Simply to ensure that a child attends a four-year public university, a family in the country's lowest-income bracket now has to pay, on average, 55 percent of its total income (up from 39 percent in 2000); for a middle-income family, the average is 25 percent (up from 18 percent in 2000); and for an upper-income family, 9 percent (up from 7 percent), according to "Measuring Up 2008: The National Report Card on Higher Education," by the National Center for Public Policy and Higher Education. Similar figures hold for four-year private schools: In Missouri and Texas, almost 70 percent of family income is needed to pay college expenses for a four-year private school, after financial aid is included; in New York and Pennsylvania, it's nearly 90 percent.

Over the same decades, colleges and universities have stepped up the competition for affluent students. As a result, many institutions have actually increased the amount of aid they pay to higher-income students, and done so at a far faster rate than for lower-income students, who obviously need it more.

"Engines of Inequality," a 2006 report by the Education Trust, a national education advocacy and policy organization, found that state flagship universities and a group of major research universities spent $257 million in 2003 on financial aid for students from families earning more than $100,000 a year. Those same universities spent only $171 million on aid to students from families who made less than $20,000 a year. Similarly, between 1995 and 2003, according to the report, grant aid from the same public universities to students from families making $80,000 or more increased 533 percent, while grant aid to families making less than $40,000 increased only 120 percent.
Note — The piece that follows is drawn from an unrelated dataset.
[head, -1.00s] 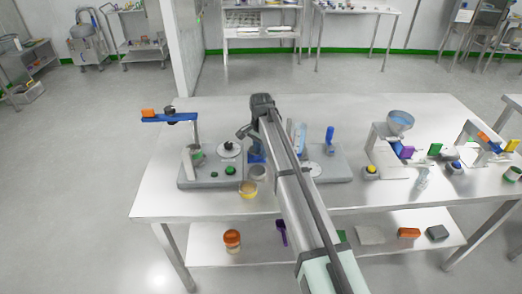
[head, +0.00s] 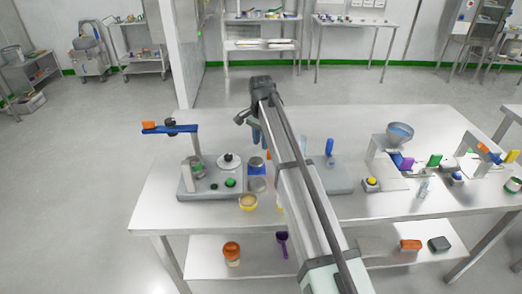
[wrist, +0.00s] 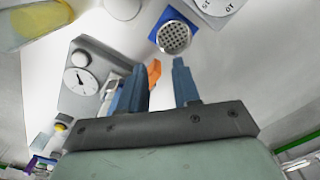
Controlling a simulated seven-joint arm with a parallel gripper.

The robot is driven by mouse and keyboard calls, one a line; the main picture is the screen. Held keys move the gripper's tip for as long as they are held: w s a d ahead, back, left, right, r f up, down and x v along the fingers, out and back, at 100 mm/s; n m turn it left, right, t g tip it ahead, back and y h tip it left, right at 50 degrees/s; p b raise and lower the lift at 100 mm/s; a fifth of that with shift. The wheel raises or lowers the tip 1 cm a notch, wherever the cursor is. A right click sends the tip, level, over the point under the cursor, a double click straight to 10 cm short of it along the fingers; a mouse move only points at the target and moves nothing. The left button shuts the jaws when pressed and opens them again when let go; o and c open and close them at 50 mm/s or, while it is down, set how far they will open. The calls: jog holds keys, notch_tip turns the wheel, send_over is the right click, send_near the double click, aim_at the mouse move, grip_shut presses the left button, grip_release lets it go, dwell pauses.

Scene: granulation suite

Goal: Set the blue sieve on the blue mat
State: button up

"Indeed, the highest achieving students from high-income families -- those who earned top grades, completed the full battery of college prep courses, and took AP courses as well -- are nearly four times more likely than low-income students with exactly the same level of academic accomplishment to end up in a highly selective university," the report concluded.

The current financial meltdown, of course, only exacerbates this crisis in college affordability. With the national unemployment rate now at 8.1 percent and climbing -- 12 percent in hard-hit Michigan -- those still holding on to jobs often face scaled-back hours. Meanwhile, states weigh ever more severe cuts to education funding, universities watch as donations drop, and the largest university endowments record losses in the billions. Officials at Harvard University, with its higher-education-leading endowment valued at $36.9 billion, reported in December that they anticipate losses of 30 percent, or over $11 billion, this fiscal year.

Here at the University of Michigan, the financial crisis and its educational twin, the crisis of college affordability, are palpable. On a recent Saturday, I shared a couch at the campus union with Rachel Long, a sophomore and first-generation college student from Romeo, Mich. The description she offered me of her "school" life was typical these days.

Long constantly juggles studying for her environmental studies program and helping her parents pay for her education. She already works spare hours at a local ice cream parlor and is considering teaching at a test prep center as well. Whatever it takes, she told me, to help her mom, a hairdresser, and dad, an electrician, pay for her future. "It weighs on my mind when I'm at work, or studying," she said. "I just see the numbers in my bank account decreasing and tuition prices increasing."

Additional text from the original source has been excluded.